Detroit came into Nashville on Saturday with their butts still stinging from a 10-3 whooping at the heels of the mighty St. Louis Blues. Looking to redeem themselves in the eyes of each other and the fans, the Red Wings wanted to prove they can beat a playoff-caliber team and play solid hockey. Despite some mental errors, bad breaks, tough calls, and a 3-0 deficit, Detroit accomplished their goal when Dan Cleary tipped an overtime game-winner past Pekka Rinne to give the Red Wings a 4-3 victory.

The Red Wings took three of the automatic delay-of-game penalties for putting the puck over the glass from inside their own zone in this game.  Two of those came while they were already shorthanded.  Ultimately, they gave the predators 8 power play opportunities and two goals because of it.  On the other side, the Wings benefited from three power play chances and were kept off the scoreboard with the man advantage for the first time in 8 games.  I’m not happy with the reffing standard, but I’d rather focus on the Red Wings overcoming that and their own mistakes which led to the good calls to win the game while outshooting Nashville 41-34.

CSSI Tracking Chart here
CSSI Methodology Explanation here

Goalie Ratings

Jimmy Howard let in three goals on the Predators’ first 13 shots and looked like the rust of coming off a shoulder injury suffered against the Maple Leafs would lead him to a loss. Fortunately, the Wings were able to battle back to tie it for him before Howard returned the favor by making five big stops in the third period to hold Detroit in the game long enough for the Wings to get the point which clinched their 20th-straight playoff appearance and eventually the goal which would end Nashville’s chances of catching the Wings for the Central Division crown. The first of the five was definitely the best, as Erat threaded a cross-ice pass to Joel Ward standing on the back door for what looked like a sure goal until Howard spread out to get his stick on it. Following that, he had to be quick to prevent a puck tipped at the top of his shoulder before having to find a seeing-eye wrister from Ryan Suter through traffic. The final two of his big saves were point-blank chances given to Ward and Kostitsyn out front on which he closed the door quickly. Combining the big saves with the half-bad goal he gave up to Kostitsyn in the second brings us to the +4.5 rating for Howard on the day.

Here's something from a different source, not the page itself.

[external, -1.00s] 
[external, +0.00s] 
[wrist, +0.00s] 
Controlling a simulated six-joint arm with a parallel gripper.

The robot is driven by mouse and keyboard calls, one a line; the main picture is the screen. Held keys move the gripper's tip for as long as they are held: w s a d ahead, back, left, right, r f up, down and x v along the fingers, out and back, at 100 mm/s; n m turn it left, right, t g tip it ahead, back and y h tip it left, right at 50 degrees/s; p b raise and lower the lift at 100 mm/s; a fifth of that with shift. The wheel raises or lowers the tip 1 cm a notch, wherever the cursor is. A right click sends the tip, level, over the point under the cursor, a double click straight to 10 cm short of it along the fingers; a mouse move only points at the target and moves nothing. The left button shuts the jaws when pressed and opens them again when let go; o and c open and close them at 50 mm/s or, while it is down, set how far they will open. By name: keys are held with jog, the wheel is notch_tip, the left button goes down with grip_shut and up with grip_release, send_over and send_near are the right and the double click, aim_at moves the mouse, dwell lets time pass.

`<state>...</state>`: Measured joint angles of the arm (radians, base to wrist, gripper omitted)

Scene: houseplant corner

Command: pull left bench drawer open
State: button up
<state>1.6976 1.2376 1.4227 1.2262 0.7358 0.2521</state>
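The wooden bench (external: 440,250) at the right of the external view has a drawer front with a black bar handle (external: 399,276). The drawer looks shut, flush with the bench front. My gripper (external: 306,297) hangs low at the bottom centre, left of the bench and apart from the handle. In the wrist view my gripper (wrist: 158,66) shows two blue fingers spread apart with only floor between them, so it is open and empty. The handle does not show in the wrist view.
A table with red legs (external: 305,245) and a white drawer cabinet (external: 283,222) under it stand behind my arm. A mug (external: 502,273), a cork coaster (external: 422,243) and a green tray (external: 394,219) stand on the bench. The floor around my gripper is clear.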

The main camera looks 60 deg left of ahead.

Scoring and plus/minus analysis after the jump

The Goals

Penalty Adjustment (x4): Halfway through the first, Detroit gets the first power play of a period they’re dominating to this point as Cleary and Suter battle in the corner and Suter takes a hooking penalty. I’m not going to make an adjustment here because Cleary actually grabs Suter’s stick before this one is called. The next penalty comes to Jakub Kindl for interfering with Patric Hornqvist coming out of the Nashville zone at 13:46. I appreciate how difficult Hornqvist is to knock down in front of his opponent’s net and how easy he is to knock down everywhere else. Still, Kindl will get a minus. There’s no need to make contact there. The next call comes on Shea Weber 32 seconds later as Patrick Eaves tips a Sergei Kostitsyn pass in the zone past Ryan Suter and heads to the races with Helm for a shorthanded chance. After the shot goes wide, Helm holds his ground around the net and Weber cross-checks him in the back of the head. Eaves will get a plus for starting this play off and Helm will get a half-plus for joining here. The last penalty to get adjusted before we get to the goals which counted comes on Holmstrom two seconds before the Weber call expires. Lidstrom fires a slap shot through a Holmstrom screen at the top of the crease and into the net, but referee Ian Walsh decides that Holmstrom interfered with Rinne badly enough to waive off the goal and give Holmstrom a two-minute minor for it. I’ve seen this a dozen times on replay and I still hate it, but based on the history of call-backs, Holmstrom needs to know better. He’s not in the crease and he doesn’t initiate the contact, but he’s too close based on the recent history. Homer will get a minus for this and I’ll leave my statement at “What’s Rinne doing with his blocker extended into the back of Holmstrom’s helmet on this play?”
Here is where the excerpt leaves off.